Tak hanya berhenti di situ, sistem aturan dalam keluarga siswa kadang juga menambah penderitaan dengan mewajibkan bimbingan belajar di lembaga swasta. Mungkin metode dan gurunya berbeda, namun tetap saja yang dipelajari adalah narasi yang sama. Coba bayangkan lagi jika orang tua memiliki nafsu untuk memberikan keahlian tambahan bagi anaknya. Menari, musik, atau bahkan ingin anaknya ahli dalam spesifik bidang pelajaran tertentu hingga bisa diikutkan olimpiade mata pelajaran. Les tambahan, kursus, yang semakin menambah durasi ketegangan dalam hari-hari anak. Betapa padatnya hidup anak dengan lalu lintas ketegangan berpikir.

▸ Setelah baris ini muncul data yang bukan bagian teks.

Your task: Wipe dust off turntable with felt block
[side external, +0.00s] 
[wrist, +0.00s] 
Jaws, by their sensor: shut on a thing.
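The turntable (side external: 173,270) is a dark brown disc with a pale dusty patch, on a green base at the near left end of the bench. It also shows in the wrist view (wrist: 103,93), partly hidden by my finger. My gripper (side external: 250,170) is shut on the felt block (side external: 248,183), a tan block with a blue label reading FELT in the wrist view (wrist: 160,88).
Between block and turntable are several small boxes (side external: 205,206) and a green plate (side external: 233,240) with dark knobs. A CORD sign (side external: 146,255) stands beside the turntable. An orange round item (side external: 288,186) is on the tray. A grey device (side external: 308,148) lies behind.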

Ada pertanyaan yang nakal, dan tak banyak orang berani mempertanyakannya. “Jika beban belajar akademis sudah seperti itu, lalu kapan bermainnya?”. Apakah bermain penting? Tentu kita harus adil memberikan porsi kepada anak. Jika belajar secara formal saja sudah dibebankan seperti itu dengan alasan nilai bagus akan menjamin masa depan gemilang, lalu apakah aktivitas sosial bermain juga tidak berpengaruh pada masa depan gemilang? Padahal kita tahu semua bahwa bermain adalah dunia anak dan menjadi hak-hak anak. Anak juga berhak atas waktu luang yang mengasyikkan.

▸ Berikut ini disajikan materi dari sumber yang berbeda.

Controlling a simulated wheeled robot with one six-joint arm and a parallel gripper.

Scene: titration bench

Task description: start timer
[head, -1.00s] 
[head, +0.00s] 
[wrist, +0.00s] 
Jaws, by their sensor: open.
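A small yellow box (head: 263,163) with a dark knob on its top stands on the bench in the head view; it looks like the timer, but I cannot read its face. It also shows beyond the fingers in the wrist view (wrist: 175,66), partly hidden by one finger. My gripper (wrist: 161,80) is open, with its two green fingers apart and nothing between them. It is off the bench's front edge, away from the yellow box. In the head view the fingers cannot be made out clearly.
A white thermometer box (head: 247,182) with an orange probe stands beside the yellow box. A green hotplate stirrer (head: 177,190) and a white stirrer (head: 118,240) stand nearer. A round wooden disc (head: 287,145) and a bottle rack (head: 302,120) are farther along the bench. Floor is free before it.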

Undang-undang perlindungan anak menyatakan anak berhak memiliki waktu luang. Tentu saja waktu luang ini yang akan diisi anak dengan aktivitas bermain. Bermain adalah kesenangan, bermain adalah kebahagiaan, bermain adalah ungkapan pembebasan, setidaknya dalam ungkapan hati anak, tiga hal itulah yang paling tepat. Anak berhak senang, bahagia, dan bebas dari kekangan formalitas orang dewasa. Anak itu apa adanya, menjelajahi ruang hatinya yang penuh cahaya. Tak pernah tertutup oleh berbagai kepentingan. Kepentingan anak hanya ingin senang, ceria, dan bahagia.

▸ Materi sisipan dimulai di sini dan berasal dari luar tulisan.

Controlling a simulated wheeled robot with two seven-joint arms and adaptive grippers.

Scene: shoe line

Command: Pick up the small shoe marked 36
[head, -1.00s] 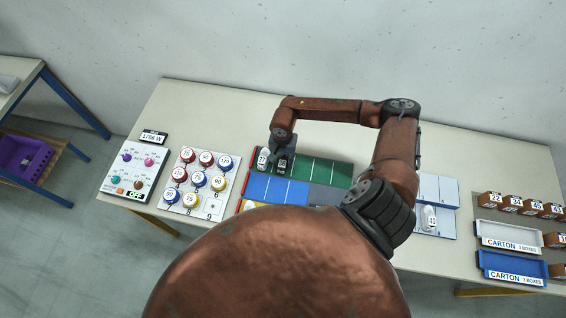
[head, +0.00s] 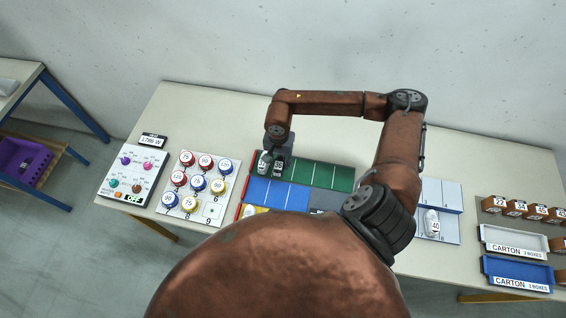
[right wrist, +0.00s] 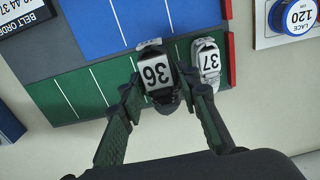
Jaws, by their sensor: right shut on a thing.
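The small dark shoe marked 36 (right wrist: 157,75) sits between the fingers of my right gripper (right wrist: 157,100) in the right wrist view, its white label facing the camera. My right gripper (head: 277,150) is shut on it, at the left end of the green lane (head: 316,177) in the head view. The shoe (head: 279,166) shows just below the gripper there. I cannot tell whether it touches the lane. A white shoe marked 37 (right wrist: 207,62) stands close beside it, outside the fingers. My left gripper is not in view.
A red edge strip (right wrist: 231,60) lies just beyond the 37 shoe. A blue lane (head: 276,191) runs in front of the green one. A board of numbered round pieces (head: 198,184) is to the left. A white shoe marked 40 (head: 432,222) and carton trays (head: 514,238) are to the right.

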Dalam pembahasan orang dewasa, bermain dan bersenang-senang justru dapat memberi pengalaman menarik bagi anak. Bayangkan dengan bermain, anak berkomunikasi, bersosialisasi, mempertahankan pendapat, mengalah, bertoleransi, menjalankan aturan, mengapresiasi, mengkritik, mempertahankan diri, melindungi temannya, menolong, dan sebagainya. Dalam situasi khusus mereka mengalami konflik dan pelan-pelan menemukan penyelesaiannya. Mereka mengelola emosi dan perasaannya. Lalu apa bedanya dengan orang dewasa? Perbedaan hidup anak dan orang dewasa hanya dibatasi porsi. Anak-anak memiliki porsi dalam permainan. Orang dewasa memiliki porsi kehidupan sosial sesungguhnya.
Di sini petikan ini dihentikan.